Appena diventa arcivescovo di San Salvador – febbraio 1977- gli viene offerta una residenza di lusso nei quartieri sicuri della città. E poi automobili, uomini di sicurezza. Lui rifiuta tutto questo. Preferisce andare a vivere  all’Ospitalito  con i malati oncologici. Le suore che gestiscono l’ospedale gli sistemano la sacrestia, dietro l’altare della chiesa:  una stanza con bagno. All’ospitalito vive mons. Romero nei tre anni da arcivescovo di San Salvador, prima della sua morte.   Il nunzio apostolico gli disse che quello non era un luogo adeguato e degno perché ci vivesse un arcivescovo. Lui rispose che gli sarebbe piaciuto vivere da un’altra parte, ma solo quando tutti i salvadoregni avessero avuto un’abitazione dignitosa.  Romero dava fastidio, molto fastidio, soprattutto  perché testimoniava con la vita quello che predicava. 

La situazione nel Salvador precipita e nell’ultimo anno di vita di Romero, il 1979, le minacce diventano frequenti. Il 7 settembre 1979 lo stesso Romero denuncia queste minacce. I suoi preti gli consigliano come muoversi, gli consigliano prudenza. Detto fatto: da quel giorno non permise quasi più a nessuno di accompagnarlo,  per non far correre ad altri gli stessi pericoli. Il 24 marzo 1980, mancava una manciata di minuti alle 18,30 mons. Romero viene ucciso mentre, all’ospitalito, celebra messa.  La sera di quello stesso giorno si ripetè una scena già vista tre anni prima nel giorno del suo insediamento come arcivescovo di San Salvador: i ricchi festeggiavano, i poveri piangevano. Ma i motivi si erano definitivamente capovolti.    

ANCHE P. RUTILIO GRANDE SARÀ BEATIFICATO

Papa Francesco, ricevendo il 21 febbraio scorso il cardinale Angelo Becciu, Prefetto della Congregazione delle Cause dei Santi, ha autorizzato il Dicastero a promulgare i decreti che danno il via libera alla beatificazione. Saliranno all’onore degli altari insieme a Rutilio Grande anche i due laici, uccisi con lui il 12 marzo del 1977, in odio alla fede, nel Salvador.

E’ stato illuminante per me durante un breve ma intenso pellegrinaggio in El Salvador, scoprire l’amicizia sincera e profonda di mons. Romero con un altro martire, il gesuita Rutilio Grande.

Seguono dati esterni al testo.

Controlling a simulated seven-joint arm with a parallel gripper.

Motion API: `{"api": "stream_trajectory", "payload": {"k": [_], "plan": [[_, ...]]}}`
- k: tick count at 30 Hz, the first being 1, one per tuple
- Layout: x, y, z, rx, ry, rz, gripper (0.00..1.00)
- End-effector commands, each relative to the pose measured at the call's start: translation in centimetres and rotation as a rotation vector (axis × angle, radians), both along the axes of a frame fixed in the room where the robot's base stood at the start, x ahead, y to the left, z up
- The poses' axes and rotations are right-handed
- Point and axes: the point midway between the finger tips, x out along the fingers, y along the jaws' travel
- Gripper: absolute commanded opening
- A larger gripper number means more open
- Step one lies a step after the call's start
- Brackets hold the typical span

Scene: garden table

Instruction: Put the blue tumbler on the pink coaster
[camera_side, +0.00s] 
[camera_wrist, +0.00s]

Due vite solo apparentemente separate: Rutilio che sceglie di vivere tra i contadini nella parrocchia di Aguilares, e Romero vescovo prima a Santiago de Maria e poi a San Salvador. Romero e Rutilio avevano un forte entusiasmo apostolico, che si manifestava – però – in forme diverse: una forte spiritualità, quella del Vescovo teologo, che lo portava ad elevare uomini e cose; una altrettanto intensa umanità quella del giovane gesuita che si preoccupava di far scoprire l’amore sconfinato di Dio nel quotidiano di sofferenza degli uomini e donne del suo tempo; la stessa identica passione per la pastorale popolare che si esprimeva in modalità differenti. Se i punti di partenza erano diversi, la conclusione però è stata la stessa: alle ore 17.00 del 12 marzo 1977  su una jeep viaggiavano diretti ad una celebrazione religiosa al nord della capitale,il padre Rutilio assieme al 72enne Manuel Solorzano ed il 17enne Nelson R. Lemus: tutti e tre trucidati barbaramente all’altezza di Tres Cruces del Comune di El Paisnal. Sostarvi, incredulo e perplesso per la mia ignoranza circa fatti tanto tragici, è stata una ulteriore stazione dolorosa nel pellegrinaggio trasformato in una inedita Via Crucis. Lì ho scoperto l’influsso determinante che l’assassinio di padre Rutilio a pochi giorni dall’ingresso in Diocesi ebbe sul neo-Arcivescovo di El Salvador: una “svolta nella mia vita” lo definiva Lui stesso, un particolare dono di ‘fortaleza’ (fortezza) pastorale capace di fargli affrontare con coraggio conflitti e persecuzioni, senza vacillare davanti al dramma di sacerdoti, catechisti, e fedeli torturati o uccisi, senza indietreggiare di fronte alle divisioni laceranti che spaccavano il Paese e la Chiesa salvadoregna, “una maturazione della coscienza” come Egli stesso spiegò a papa  Giovanni Paolo II. Così oggi è a tutti chiaro che il 12 marzo 1977  e il 24 marzo 1980, se il popolo e la chiesa salvadoregni hanno perduto  due testimoni, l’umanità ha guadagnato due martiri.